On l’a déploré ouvertement, il n’est pas normal que Montréal, le pôle économique et leader du développement de la province, soit de facto à l’écart du reste du Québec. Était-ce la faute du gouvernement de François Legault élu par les régions?  À moins que ce ne soit le contraire, que c’est plutôt la métropole elle-même qui avec le temps s’est délesté des régions du Québec. L’oeuf ou la poule?

On l’a oublié depuis longtemps mais son influence et son effet sont plus décisifs que jamais :  l’origine doctrinale de la vocation  économique particulière de Montréal comme pôle central de développement du Québec. La cause remonte à 1970. Cette année-là les économistes Higgins, Martin et Raynauld présentent un rapport préconisant la théorie des pôles centraux sur Les orientations du développement économique régional dans la province de Québec.

La conclusion principale du rapport fait encore office de paradigme du développement du Québec :  Montréal est la locomotive économique du Québec dont la performance rejaillit sur l’ensemble des régions du Québec par effet d’entraînement et de ruissellement.

Depuis lors, les gouvernements canadien et québécois, souvent chacun de son côté, quelquefois en partenaires, s’attachent à stimuler vigoureusement l’activité économique et le développement de Montréal et sa périphérie immédiate.  Par le phénomène de ruissellement, la corne d’abondance au-dessus de la métropole devait faire éclore l’économie des régions, particulièrement celles qui bordent l’axe du fleuve St-Laurent, les régions périphériques étant généralement laissées en plan.

Plusieurs études l’ont démontré, la stimulation par effet d’entraînement n’a pas été au rendez-vous. Elle a même provoqué une concentration montréalaise de plus en plus étendu et profonde de l’activité économique, sociale, culturelle et étatique du Québec.  Au détriment des régions qui ont vu leur dynamisme et leur développement péricliter.

 

Les temps changent

Malgré l’agitation politique d’une démocratie qui se cherche, plus globalement les temps changent. En durée et en intensité.  Des changements systémiques perturbent nos vies,  créent de l’incertitude et de l’insécurité.

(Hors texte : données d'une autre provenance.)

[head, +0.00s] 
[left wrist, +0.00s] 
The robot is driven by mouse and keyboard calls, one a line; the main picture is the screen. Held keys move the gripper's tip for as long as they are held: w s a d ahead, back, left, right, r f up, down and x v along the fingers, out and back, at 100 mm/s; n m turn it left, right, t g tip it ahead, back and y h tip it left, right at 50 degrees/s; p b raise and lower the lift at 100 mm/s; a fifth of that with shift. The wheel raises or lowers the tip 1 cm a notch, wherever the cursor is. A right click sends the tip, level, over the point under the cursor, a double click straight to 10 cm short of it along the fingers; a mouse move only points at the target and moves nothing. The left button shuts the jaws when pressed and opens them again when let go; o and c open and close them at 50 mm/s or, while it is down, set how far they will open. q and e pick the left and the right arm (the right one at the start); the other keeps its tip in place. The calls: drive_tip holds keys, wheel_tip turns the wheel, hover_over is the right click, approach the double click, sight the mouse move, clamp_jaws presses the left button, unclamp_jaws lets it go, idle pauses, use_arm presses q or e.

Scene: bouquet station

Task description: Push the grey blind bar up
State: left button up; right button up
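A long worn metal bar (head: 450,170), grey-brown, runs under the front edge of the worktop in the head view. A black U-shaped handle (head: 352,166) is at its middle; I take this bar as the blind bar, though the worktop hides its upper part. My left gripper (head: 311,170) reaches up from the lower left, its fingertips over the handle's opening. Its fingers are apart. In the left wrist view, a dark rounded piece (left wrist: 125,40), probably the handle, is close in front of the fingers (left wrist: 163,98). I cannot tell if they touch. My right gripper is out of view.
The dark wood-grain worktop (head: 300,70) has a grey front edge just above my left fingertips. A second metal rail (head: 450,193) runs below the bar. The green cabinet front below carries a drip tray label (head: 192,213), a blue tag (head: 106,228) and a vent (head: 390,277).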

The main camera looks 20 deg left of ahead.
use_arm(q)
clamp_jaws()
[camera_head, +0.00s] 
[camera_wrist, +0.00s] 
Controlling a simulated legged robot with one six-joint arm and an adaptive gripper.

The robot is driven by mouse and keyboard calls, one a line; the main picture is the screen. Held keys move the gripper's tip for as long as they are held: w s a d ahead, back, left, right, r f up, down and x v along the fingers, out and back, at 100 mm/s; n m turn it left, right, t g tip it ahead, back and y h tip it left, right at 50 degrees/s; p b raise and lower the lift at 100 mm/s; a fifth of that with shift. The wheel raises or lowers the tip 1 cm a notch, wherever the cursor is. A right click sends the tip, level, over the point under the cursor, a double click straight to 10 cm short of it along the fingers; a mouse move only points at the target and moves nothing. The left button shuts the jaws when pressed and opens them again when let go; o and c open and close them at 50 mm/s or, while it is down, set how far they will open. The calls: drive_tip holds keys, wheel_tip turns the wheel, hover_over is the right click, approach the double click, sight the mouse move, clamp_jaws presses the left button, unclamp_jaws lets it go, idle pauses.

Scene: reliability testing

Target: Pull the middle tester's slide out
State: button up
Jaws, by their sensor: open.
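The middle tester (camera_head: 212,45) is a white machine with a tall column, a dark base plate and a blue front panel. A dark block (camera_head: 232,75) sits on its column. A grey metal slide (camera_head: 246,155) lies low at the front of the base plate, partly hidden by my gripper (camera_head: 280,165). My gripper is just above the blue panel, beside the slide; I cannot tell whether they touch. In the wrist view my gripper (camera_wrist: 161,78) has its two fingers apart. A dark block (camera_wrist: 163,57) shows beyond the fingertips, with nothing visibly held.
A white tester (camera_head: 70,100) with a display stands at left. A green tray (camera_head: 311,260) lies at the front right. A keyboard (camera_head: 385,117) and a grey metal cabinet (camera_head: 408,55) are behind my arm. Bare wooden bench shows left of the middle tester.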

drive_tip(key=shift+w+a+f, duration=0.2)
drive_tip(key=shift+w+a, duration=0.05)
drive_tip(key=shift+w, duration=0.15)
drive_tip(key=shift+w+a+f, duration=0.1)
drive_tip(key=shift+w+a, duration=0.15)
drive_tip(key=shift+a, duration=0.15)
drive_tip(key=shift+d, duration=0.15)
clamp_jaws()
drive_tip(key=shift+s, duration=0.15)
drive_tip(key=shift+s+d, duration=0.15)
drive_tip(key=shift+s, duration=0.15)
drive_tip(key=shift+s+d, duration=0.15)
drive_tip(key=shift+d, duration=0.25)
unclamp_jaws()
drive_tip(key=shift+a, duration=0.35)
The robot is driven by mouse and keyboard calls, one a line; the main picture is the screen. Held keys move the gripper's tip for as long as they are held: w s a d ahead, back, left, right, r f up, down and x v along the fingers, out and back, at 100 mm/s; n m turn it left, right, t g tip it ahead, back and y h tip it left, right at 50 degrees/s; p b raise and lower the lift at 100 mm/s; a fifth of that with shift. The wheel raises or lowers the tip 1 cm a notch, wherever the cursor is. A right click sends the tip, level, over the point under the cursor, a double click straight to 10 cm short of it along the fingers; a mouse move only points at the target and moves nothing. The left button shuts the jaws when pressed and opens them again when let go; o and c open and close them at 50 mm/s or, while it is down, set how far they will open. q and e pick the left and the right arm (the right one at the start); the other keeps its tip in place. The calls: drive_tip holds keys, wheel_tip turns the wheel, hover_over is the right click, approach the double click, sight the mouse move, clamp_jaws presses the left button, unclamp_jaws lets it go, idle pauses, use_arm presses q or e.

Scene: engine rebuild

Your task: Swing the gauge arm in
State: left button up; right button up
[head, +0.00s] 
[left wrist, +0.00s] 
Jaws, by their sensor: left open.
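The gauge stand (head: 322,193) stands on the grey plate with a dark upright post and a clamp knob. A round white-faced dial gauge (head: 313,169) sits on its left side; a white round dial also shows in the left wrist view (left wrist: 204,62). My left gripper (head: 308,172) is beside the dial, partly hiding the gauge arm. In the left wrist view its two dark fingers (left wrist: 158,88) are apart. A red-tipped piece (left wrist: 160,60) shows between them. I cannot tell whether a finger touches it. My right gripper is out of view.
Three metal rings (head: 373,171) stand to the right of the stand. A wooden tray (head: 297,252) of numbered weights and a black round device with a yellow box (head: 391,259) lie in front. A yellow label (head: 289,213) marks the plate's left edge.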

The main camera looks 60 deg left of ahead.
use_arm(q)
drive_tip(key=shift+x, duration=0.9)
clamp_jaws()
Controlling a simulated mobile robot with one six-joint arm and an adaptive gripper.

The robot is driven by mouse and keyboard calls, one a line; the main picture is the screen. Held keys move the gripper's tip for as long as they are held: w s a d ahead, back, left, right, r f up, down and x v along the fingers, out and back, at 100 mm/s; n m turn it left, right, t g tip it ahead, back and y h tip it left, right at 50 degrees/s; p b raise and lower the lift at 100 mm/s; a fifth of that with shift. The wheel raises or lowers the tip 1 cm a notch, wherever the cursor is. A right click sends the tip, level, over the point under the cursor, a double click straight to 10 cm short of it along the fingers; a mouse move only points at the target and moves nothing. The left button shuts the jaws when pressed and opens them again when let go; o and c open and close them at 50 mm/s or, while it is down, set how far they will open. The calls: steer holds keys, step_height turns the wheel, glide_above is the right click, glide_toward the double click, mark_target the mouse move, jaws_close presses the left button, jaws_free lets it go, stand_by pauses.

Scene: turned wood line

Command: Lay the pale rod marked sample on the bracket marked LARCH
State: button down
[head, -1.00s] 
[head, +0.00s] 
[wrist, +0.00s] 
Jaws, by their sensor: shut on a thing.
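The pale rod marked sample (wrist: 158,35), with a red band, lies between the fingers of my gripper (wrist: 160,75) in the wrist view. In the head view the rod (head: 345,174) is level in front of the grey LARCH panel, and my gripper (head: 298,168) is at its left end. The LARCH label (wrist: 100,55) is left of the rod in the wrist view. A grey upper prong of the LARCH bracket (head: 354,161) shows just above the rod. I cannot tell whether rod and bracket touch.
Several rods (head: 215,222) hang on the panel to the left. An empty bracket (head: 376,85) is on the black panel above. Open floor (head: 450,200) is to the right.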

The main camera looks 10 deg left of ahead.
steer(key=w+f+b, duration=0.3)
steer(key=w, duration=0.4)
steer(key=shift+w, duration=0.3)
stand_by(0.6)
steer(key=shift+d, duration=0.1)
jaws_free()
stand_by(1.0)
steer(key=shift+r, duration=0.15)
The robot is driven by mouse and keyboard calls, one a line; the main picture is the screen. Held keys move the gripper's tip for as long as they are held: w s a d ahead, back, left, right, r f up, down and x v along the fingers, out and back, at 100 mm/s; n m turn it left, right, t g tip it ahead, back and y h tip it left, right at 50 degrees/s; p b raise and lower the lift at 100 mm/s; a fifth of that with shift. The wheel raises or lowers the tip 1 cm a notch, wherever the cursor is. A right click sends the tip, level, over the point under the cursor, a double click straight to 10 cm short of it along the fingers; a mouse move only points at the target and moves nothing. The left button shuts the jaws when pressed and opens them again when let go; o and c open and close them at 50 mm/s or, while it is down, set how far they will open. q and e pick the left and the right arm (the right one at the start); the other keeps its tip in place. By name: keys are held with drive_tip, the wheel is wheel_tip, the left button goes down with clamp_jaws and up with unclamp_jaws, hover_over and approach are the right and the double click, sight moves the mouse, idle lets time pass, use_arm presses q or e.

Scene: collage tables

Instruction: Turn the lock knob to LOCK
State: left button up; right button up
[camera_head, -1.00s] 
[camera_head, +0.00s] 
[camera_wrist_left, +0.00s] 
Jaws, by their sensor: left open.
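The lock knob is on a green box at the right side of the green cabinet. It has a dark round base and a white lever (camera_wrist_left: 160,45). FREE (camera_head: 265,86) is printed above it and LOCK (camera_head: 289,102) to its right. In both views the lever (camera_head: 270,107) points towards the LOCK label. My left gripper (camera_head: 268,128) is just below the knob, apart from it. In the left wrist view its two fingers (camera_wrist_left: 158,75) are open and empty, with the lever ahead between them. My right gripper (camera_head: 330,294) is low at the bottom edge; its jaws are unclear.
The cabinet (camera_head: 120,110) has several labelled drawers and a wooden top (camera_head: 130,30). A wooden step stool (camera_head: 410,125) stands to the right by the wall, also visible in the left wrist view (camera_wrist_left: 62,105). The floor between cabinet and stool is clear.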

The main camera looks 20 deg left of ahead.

La crise sanitaire et les changements climatiques, la question nationale et le statut du français,  le déplacement des populations vers la banlieue et les milieux ruraux dans la recherche d’une vie de meilleure qualité, la dématérialisation de l’économie, la mondialisation des technologies de l’information, l’électrification des transports, tous ces phénomènes et d’autres, nombreux et variés,  exercent une pression sur la vie démocratique.

De nouveaux paradigmes s’installent et dictent les comportements. On nous dirige en quelque sorte vers un monde nouveau. Meilleur? Attendons voir les zones de fracture.